Graph 1: Where do you find your news?
From my questionnaire results I have established that the biggest portion of my participants' being 18,23% of my participants, use Facebook as their news source, the second most commonly used news source is Televised news with 15.19%.
Graph 2: On a scale from 1 to 5 how easy is it for you to distinguish whether a story is false, one being 'very easy' and 5 being 'very difficult'
From my questionnaire data I have come to the conclusion that males are better at distinguishing whether a story is fake. However, my sample size is too small to make any significant findings.
Graph 3:What type of news do you believe to be most unreliable?
From my questionnaire data it is clear that most of my participants believe social media news to be the most unreliable news sources. However, this is only a conclusion based on my questionnaire data findings not a fact or significant finding.

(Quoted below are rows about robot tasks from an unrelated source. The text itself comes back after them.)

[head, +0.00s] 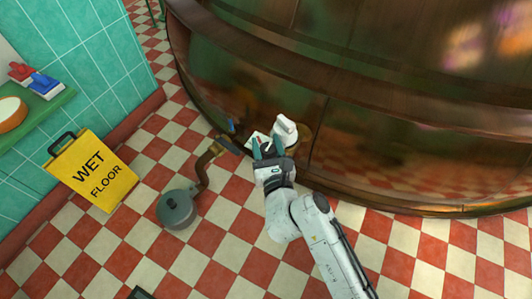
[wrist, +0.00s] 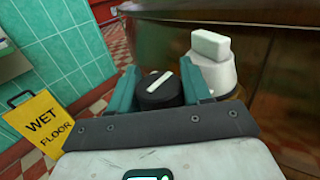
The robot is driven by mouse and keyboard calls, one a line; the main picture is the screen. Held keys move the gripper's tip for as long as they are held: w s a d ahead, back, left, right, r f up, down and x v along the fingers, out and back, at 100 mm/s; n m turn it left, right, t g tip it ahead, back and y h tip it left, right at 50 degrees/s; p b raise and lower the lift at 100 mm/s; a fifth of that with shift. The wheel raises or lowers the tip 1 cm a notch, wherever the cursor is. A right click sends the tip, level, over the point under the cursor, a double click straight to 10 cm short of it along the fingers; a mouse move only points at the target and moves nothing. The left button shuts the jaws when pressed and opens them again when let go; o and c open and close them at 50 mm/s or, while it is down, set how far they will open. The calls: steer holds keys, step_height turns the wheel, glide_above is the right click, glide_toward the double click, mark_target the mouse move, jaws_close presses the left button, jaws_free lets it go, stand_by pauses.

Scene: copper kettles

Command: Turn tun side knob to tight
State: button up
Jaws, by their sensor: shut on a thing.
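The large copper tun (head: 350,75) fills the upper right of the head view, and its side (wrist: 240,22) shows in the wrist view. A round black knob (wrist: 158,97) with a white bar mark on its face sits between the teal fingers of my gripper (wrist: 162,82). My gripper (head: 266,149) is low at the tun's side in the head view, shut on this knob. The white bar is tilted, its right end higher. The fingers hide the knob's sides, and any setting labels are too small or hidden to read.
A white block-topped fitting (wrist: 215,58) stands close to the right of my fingers; it shows in the head view (head: 285,130) too. A bent brown pipe (head: 204,165) leads to a grey round pan (head: 177,208). A yellow wet floor sign (head: 92,171) stands left. Checkered floor is free in front.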

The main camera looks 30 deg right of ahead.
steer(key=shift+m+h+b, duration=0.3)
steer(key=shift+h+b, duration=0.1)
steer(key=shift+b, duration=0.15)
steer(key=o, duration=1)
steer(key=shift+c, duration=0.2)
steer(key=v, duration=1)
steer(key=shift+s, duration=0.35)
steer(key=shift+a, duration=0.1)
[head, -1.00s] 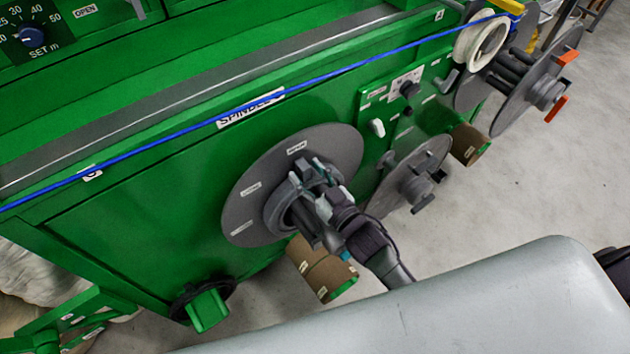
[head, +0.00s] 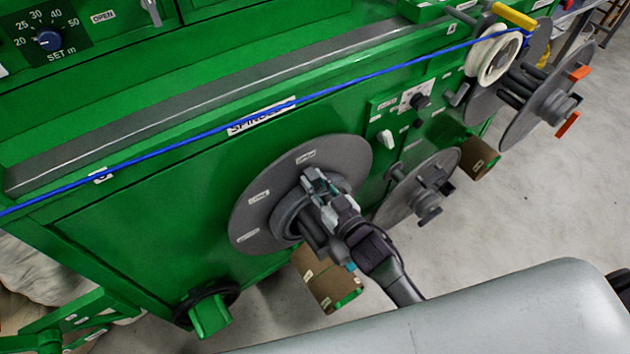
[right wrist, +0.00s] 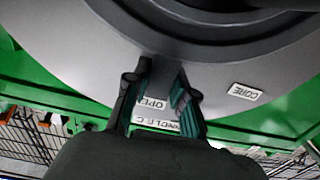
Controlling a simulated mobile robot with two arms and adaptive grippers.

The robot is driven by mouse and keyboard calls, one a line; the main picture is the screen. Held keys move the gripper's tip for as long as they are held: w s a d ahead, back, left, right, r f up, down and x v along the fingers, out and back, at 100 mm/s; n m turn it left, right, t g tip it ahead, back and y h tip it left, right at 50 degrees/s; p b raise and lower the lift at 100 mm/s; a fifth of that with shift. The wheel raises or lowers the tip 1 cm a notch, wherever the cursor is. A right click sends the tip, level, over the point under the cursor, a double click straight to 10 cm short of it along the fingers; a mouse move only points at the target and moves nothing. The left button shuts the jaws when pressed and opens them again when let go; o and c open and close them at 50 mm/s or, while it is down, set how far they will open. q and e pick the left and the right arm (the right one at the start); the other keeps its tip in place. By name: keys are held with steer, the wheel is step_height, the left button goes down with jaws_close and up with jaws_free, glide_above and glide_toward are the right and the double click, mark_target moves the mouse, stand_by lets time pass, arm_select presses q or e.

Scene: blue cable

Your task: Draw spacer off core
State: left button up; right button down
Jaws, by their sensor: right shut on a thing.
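The grey spacer ring (head: 281,217) sits around the core at the middle of the large grey spindle disc (head: 259,186) on the green machine front. My right gripper (head: 315,180) is at the ring's upper right edge in the head view, shut on it. In the right wrist view, the two fingers (right wrist: 159,92) stand either side of a narrow grey part at the disc's near side. The core is mostly hidden behind my gripper and the ring. My left gripper is in neither view.
A blue cable (head: 330,80) runs taut across the machine above the disc to a white pulley (head: 492,58). A smaller grey disc (head: 405,193) stands right of my arm. A brown tube (head: 327,282) is below. A green-handled knob (head: 208,312) is lower left.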

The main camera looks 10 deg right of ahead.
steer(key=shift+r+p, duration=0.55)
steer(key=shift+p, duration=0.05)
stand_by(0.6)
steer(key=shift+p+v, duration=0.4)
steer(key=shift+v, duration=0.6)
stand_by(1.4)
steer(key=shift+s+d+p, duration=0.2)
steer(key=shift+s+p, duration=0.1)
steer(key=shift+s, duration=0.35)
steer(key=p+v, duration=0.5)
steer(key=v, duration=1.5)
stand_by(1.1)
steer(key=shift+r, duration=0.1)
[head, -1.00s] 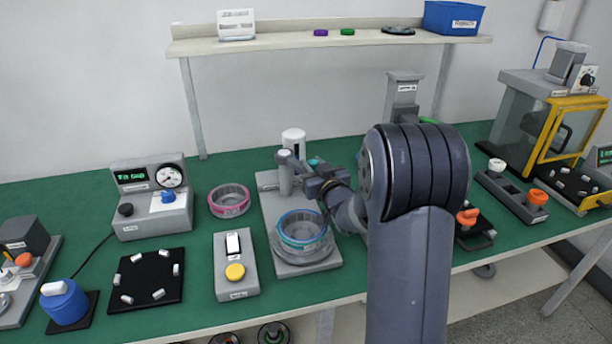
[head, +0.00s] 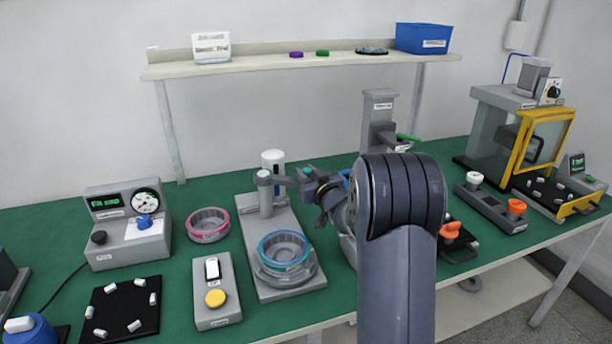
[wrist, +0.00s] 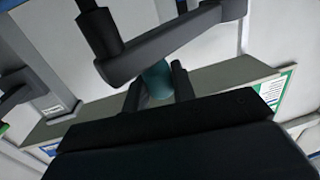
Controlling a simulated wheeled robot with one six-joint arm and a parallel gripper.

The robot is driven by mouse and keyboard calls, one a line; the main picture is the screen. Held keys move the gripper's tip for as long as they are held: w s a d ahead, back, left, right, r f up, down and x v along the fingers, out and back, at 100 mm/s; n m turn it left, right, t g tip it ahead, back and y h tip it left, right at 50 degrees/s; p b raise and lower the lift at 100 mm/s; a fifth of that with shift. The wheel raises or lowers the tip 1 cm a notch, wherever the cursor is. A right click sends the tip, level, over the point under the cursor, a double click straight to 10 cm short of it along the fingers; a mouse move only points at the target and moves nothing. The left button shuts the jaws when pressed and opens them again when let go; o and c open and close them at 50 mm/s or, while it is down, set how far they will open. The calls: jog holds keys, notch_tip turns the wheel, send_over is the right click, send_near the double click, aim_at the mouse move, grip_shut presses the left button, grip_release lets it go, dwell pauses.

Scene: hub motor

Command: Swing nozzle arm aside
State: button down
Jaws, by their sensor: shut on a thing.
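The grey nozzle arm (head: 284,181) reaches rightward from its post (head: 265,196) on a grey base plate (head: 248,232), behind the dish with the blue ring (head: 284,246). My gripper (head: 309,176) is at the arm's free end, behind and right of the dish. In the wrist view, the nozzle arm (wrist: 160,45) crosses as a dark bar. A teal knob (wrist: 157,82) under it sits between the two fingers of my gripper (wrist: 158,88), which is shut on it. My arm hides part of the bench to the right.
A white-topped cylinder (head: 273,164) stands behind the post. A dish with a pink ring (head: 208,224) is left of the base plate, and a box with a yellow button (head: 213,296) in front. A grey column fixture (head: 378,123) stands behind my arm. The shelf (head: 300,65) is above.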

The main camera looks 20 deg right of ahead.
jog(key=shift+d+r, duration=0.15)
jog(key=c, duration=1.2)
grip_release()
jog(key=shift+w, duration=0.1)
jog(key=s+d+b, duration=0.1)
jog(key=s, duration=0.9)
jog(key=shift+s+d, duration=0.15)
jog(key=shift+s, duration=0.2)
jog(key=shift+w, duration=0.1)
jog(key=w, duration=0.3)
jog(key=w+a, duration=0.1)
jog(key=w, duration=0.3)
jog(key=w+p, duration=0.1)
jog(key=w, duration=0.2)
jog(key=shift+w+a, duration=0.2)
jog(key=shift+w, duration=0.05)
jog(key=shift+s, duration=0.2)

Through my data analysis I see that people with higher education level (Diploma/Masters) are no better at distinguishing whether a news story is fake than that of a person with only matric level education. I have a participant with a Bachelor's Degree + Post Graduate Diploma and they only rated their ability to distinguish whether a story is fake as a 1 out of 5 (very easy) and I have participants who only has matric and rated their ability on the same level. Though the average score rating is a 3 out of 5 for all the participants I do believe that your ability to distinguish whether a news story is fake or not is not based on your education level but on your individual qualities and reasoning abilities and what you choose to believe or not. I cannot prove this statement a true fact because my sample size is too small to make any significant findings and I have no real way of proving the ratings my participants gave are true.